La fine del riformismo

L’illusione di poter governare le politiche neoliberiste, temperandone gli
effetti è fallita. E’ il fallimento del centro sinistra mondiale, quello
degli anni di Clinton e delle socialdemocrazie europee. I più avveduti
esponenti delle forze che si definiscono oggi riformiste ne sono coscienti e
si interrogano criticamente su quell’esperienza. E’ una ricerca importante a
cui non ci sentiamo indifferenti. La crisi, infatti, interroga anche noi e
le forze della sinistra radicale che, pure, hanno avuto un approccio critico
con la globalizzazione e, in alcuni casi, un vero e proprio conflitto con il
centro sinistra. C’è una oggettiva maturità dell’alternativa, ovvero una
esigenza sociale diffusa, ma, ancora, una immaturità soggettiva delle forze
candidate a esserne la leva nella società e nelle istituzioni. Idee,
programmi, progetti per uscire da oltre un decennio di politiche
neoliberiste: ripartire dai nodi dell’irrisolta questione salariale,
generalizzare i diritti, partendo da quelli del lavoro, una nuova idea di
spazio pubblico nell’economia, preservare il carattere pubblico e il diritto
all’accesso adeguato per tutti ai beni comuni: sono questi punti
fondamentali per una nuova politica economica e sociale.

La grande forza del movimento e del popolo della pace

Il 2003, anche un anno straordinario. Guerra e terrorismo potevano
annichilire la politica, distruggendo, oltre alle persone e alle cose, anche
la possibilità di porsi in alternativa ad esse. La loro logica, che è la
logica della violenza, vuole imporre a schierarsi: chi non è con me è dalla
parte del mio avversario, dicono entrambi. Ma il popolo della pace, che si è
innestato sopra l’onda lunga del movimento dei movimenti, ha saputo
mantenere la propria autonomia politica e culturale, così come il movimento
no global o "altromondista" ha mantenuto la sua straordinaria capacità di
tenuta e di influenza. Grazie a quella capacità di autonomia, siamo in grado
di sviluppare una grande iniziativa per il ritiro dei contingenti militari
dall’Iraq, a cominciare da quello italiano. Possiamo raccogliere migliaia di
firme in tutta Italia in calce all’appello che grandi personalità del mondo
del volontariato, dell’informazione, della cultura hanno lanciato per
chiedere il ritiro dei militari. Dalle viscere di conflitti che la spirale
guerra/terrorismo vorrebbe rendere senza via d’uscita, sale qualche
speranza. L’accordo di Ginevra per la pace tra Israele e Palestina, firmata
da due coraggiosi esponenti di quei popoli, che mettono in gioco la loro
credibilità e la loro stessa vita raccoglie questa speranza. Contribuire a
dargli una prospettiva è il nostro impegno. La ripresa del conflitto
socialeI lavoratori hanno ripreso la parola: i metalmeccanici, guidati dalla
FIOM, Il popolo dei sindacati confederali, l’esplosione della protesta dei
lavoratori del trasporto locale, una vera protesta civile contro un governo
selvaggio, come dice un nostro bel manifesto. Accanto a queste, le
importanti iniziative di lotta dei sindacati di base, le iniziative della
rete per il reddito sociale, le lotte dei lavoratori dei call center e delle
altre mille forme della precarietà. Nuovi movimenti si sono affacciati,
basti pensare a quello straordinario di Scanzano contro le scorie nucleari.
Un nuovo movimento operaio è in campo e chiede, allo stesso tempo, più
salario, più diritti, più democrazia. Queste cose stanno tutte assieme.
L’autonomia di un nuovo sindacato si costruisce sulla democrazia dei
lavoratori: una testa, un voto sulle piattaforme e sugli accordi.
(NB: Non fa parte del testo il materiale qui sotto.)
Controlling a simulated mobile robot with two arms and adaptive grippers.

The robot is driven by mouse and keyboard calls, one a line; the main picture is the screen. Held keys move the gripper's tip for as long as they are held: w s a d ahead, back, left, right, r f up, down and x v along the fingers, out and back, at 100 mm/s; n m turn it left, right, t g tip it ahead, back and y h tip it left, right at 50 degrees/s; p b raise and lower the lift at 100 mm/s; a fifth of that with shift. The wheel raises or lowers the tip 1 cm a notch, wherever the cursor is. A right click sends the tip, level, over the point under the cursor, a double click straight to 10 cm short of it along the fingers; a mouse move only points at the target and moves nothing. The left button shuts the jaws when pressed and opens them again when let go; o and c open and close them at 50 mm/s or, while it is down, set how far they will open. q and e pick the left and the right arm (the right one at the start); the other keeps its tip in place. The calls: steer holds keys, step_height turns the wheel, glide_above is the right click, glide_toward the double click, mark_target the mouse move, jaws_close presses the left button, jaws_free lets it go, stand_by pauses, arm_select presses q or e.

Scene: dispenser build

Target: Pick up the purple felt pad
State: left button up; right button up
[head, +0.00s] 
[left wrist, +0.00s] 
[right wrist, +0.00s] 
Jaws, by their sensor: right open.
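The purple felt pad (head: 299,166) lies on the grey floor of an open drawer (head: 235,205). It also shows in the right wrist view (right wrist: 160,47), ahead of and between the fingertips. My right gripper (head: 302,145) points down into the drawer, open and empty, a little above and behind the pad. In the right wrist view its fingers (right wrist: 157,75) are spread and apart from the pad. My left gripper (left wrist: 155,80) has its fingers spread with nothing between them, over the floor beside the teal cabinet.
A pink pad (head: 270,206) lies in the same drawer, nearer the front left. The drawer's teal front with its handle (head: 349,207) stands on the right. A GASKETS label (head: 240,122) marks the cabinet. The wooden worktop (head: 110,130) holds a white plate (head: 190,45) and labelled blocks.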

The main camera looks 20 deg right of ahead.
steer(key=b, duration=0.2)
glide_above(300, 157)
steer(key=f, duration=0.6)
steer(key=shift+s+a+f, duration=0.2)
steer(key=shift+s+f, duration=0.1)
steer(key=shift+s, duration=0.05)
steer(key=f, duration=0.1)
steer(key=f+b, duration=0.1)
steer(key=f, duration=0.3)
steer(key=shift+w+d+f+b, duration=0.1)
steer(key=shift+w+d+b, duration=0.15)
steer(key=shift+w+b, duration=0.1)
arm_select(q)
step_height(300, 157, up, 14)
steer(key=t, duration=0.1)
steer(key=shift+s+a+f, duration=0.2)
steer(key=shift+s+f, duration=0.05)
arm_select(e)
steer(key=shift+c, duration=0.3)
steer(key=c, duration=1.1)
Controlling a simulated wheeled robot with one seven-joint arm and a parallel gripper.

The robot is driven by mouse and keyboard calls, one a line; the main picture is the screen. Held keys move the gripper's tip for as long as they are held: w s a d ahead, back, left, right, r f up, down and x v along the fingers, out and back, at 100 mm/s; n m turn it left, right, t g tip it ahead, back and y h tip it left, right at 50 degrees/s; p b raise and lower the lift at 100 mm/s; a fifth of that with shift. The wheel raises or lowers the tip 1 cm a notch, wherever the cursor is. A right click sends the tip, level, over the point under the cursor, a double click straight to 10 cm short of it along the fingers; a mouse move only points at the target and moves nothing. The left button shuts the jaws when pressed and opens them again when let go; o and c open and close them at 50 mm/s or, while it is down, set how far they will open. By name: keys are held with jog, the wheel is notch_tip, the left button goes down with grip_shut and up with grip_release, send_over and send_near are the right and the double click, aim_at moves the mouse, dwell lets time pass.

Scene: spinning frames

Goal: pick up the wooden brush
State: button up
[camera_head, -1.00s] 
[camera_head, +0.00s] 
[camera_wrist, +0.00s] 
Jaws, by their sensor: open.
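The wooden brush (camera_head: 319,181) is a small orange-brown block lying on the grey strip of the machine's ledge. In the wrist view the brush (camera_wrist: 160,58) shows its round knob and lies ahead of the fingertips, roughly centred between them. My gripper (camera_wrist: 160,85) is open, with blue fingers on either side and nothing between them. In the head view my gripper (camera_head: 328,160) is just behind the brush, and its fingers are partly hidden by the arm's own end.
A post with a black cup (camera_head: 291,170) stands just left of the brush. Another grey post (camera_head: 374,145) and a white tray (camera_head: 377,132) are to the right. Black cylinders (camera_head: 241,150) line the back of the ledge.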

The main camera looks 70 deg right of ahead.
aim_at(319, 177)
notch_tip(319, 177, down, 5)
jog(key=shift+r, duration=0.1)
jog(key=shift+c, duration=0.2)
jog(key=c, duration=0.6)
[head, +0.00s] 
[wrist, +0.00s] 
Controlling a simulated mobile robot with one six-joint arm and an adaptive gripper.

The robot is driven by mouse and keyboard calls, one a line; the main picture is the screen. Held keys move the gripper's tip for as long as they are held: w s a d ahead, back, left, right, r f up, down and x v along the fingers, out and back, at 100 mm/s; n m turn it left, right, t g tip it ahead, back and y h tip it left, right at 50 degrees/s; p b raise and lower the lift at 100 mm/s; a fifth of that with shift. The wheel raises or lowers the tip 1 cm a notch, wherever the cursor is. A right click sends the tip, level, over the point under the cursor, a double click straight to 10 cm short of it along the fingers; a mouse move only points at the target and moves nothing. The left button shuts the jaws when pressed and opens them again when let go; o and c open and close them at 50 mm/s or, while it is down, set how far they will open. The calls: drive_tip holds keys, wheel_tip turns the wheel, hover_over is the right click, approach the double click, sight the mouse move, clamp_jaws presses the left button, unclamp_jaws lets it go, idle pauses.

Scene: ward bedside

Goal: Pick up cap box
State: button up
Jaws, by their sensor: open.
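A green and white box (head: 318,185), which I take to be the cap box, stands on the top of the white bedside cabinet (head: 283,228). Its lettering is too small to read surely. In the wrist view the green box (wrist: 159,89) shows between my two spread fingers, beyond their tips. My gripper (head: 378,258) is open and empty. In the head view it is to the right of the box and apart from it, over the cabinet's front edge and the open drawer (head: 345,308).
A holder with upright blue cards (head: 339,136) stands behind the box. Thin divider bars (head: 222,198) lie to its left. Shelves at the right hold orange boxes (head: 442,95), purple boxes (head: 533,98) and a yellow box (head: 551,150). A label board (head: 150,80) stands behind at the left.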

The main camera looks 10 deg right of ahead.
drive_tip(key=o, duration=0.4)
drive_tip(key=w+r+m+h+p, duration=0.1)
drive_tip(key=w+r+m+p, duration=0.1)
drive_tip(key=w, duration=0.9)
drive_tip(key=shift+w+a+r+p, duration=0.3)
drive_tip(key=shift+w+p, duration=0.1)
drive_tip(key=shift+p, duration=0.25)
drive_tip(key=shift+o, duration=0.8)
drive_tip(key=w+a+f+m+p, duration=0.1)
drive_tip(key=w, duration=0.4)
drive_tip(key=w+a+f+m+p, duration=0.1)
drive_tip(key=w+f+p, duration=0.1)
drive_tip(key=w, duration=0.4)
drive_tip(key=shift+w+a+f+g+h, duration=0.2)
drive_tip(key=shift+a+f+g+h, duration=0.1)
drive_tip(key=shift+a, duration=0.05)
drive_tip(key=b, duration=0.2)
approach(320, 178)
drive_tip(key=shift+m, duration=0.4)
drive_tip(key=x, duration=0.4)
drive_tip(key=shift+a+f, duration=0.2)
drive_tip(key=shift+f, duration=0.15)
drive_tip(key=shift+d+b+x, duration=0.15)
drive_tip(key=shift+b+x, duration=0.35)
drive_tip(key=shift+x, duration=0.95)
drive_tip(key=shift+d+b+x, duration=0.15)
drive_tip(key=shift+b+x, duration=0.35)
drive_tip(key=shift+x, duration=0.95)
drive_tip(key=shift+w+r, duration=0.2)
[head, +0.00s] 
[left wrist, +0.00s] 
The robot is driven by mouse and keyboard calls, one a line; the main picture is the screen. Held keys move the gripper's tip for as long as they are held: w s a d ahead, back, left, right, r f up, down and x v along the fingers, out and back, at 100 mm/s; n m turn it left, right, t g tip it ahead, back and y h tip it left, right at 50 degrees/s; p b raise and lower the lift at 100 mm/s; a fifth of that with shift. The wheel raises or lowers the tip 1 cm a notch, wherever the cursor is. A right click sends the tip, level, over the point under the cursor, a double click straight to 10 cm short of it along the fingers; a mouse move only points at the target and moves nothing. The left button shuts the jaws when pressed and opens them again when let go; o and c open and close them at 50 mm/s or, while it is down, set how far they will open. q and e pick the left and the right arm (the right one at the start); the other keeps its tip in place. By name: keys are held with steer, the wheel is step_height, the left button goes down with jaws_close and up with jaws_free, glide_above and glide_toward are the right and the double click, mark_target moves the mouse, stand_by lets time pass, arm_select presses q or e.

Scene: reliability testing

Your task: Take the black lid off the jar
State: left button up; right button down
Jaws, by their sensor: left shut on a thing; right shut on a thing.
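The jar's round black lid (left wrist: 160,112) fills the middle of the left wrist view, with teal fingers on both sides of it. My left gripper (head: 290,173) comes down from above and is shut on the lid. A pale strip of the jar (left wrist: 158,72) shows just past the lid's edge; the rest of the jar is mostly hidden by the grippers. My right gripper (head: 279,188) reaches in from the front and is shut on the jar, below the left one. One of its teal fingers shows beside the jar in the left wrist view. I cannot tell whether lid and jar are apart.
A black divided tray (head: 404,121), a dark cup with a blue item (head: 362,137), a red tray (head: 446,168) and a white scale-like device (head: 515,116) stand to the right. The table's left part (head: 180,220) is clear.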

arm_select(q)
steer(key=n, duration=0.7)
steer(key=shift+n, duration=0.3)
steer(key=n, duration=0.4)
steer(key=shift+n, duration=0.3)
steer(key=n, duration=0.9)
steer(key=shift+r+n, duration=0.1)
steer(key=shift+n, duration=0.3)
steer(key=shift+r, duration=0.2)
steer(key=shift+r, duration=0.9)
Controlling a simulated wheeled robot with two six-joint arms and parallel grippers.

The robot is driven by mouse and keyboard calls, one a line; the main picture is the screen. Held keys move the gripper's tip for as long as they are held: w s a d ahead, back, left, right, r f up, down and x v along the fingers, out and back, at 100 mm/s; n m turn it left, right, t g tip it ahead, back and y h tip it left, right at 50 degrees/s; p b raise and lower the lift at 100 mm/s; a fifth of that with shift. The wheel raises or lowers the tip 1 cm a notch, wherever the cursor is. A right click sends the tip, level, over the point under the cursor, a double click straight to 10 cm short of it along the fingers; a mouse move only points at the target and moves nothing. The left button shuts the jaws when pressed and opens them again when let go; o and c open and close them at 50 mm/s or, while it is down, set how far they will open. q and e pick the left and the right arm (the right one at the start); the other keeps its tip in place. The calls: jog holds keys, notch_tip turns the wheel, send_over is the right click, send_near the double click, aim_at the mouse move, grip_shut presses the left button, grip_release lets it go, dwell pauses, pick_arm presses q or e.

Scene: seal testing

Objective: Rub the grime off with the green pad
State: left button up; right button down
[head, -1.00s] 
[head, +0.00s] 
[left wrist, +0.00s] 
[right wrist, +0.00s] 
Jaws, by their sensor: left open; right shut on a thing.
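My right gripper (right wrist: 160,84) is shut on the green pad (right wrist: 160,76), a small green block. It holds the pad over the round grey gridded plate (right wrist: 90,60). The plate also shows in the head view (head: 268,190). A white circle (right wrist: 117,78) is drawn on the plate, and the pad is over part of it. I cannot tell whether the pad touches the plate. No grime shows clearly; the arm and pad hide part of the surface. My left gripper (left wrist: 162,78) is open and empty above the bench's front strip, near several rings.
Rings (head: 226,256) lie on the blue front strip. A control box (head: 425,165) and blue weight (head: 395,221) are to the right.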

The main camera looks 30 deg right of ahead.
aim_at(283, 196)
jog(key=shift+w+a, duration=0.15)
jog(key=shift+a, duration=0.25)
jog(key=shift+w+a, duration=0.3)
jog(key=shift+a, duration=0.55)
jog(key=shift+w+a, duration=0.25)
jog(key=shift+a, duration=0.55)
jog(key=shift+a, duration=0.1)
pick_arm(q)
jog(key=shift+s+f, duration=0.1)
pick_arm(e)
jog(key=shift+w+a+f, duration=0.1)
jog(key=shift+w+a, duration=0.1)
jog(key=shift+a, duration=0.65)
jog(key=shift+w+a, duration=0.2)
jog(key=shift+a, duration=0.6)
Cacciare via il governo Berlusconi

E’ il migliore augurio per il 2004. Questo è un governo pericoloso per le
politiche che propone in campo economico e sociale, per la regressione che
determina nella cultura del Paese e nelle politiche di accoglienza (basti
pensare alla Bossi Fini e alle proposte sulle tossicodipendenze, alla legge
sulla procreazione assistita), per l’involuzione in campo democratico e del
pluralismo (la legge Gasparri, la censura, l’attacco all’autonomia della
magistratura). Ci sarebbe bisogno di una qualificazione dell’opposizione ben
al di là di quanto fin’ora realizzato. Un’opposizione, almeno in una parte
consistente del centro sinistra, incerta sulla pace, timida sul terreno
sociale, confusa su quella delle politiche economiche, balbettante
addirittura quando si debbono affrontare i nodi dello scontro di classe (la
questione salariale, per esempio). Eppure, in rapporto con il movimento e il
conflitto sociale, se le opposizioni, assieme, si mettessero in sintonia con
il sentimento diffuso del popolo italiano, la crisi del governo delle destre
e la sua sconfitta sarebbero alla portata. Il PartitoE’ stato un 2003 denso
di appuntamenti e di impegni. Un 2003 che ha visto l’impegno generoso per i
referendum sociali. Abbiamo perso ma abbiamo raccolto oltre 10 milioni e
mezzo di consensi e realizzato uno schieramento politico e sociale
importante. In certe fasi, ci sono sconfitte che annunciano una nuova
stagione di lotte e nuove avanzate. Il ringraziamento ai nostri compagni è
veramente sincero per quanto hanno fatto. Il nuovo anno si aprirà con il
Forum sociale mondiale in India. In Europa, il 10 e 11 gennaio a Berlino
avremo un primo momento importante per la costruzione del soggetto politico
della sinistra di alternativa, poi ci sarà il grande appuntamento della
mobilitazione internazionale per la pace, i nuovi appuntamenti del conflitto
sociale, quindi, di filata le elezioni amministrative e quelle europee. Un
anno di grandi impegni e di grandi responsabilità. Il senso più profondo
della nostra iniziativa, su scala locale, nazionale e internazionale è lo
sviluppo del movimento e la costruzione di un ambito politico che ne
consenta l’avanzata. Per questo c’è bisogno di una forza viva come
Rifondazione Comunista che vogliamo costruire sempre più forte e radicata. A
partire da subito, dal lancio di una grande campagna di mobilitazione per il
tesseramento a questa forza indispensabile in Italia e in Europa per battere
le destre e costruire un’alternativa di società.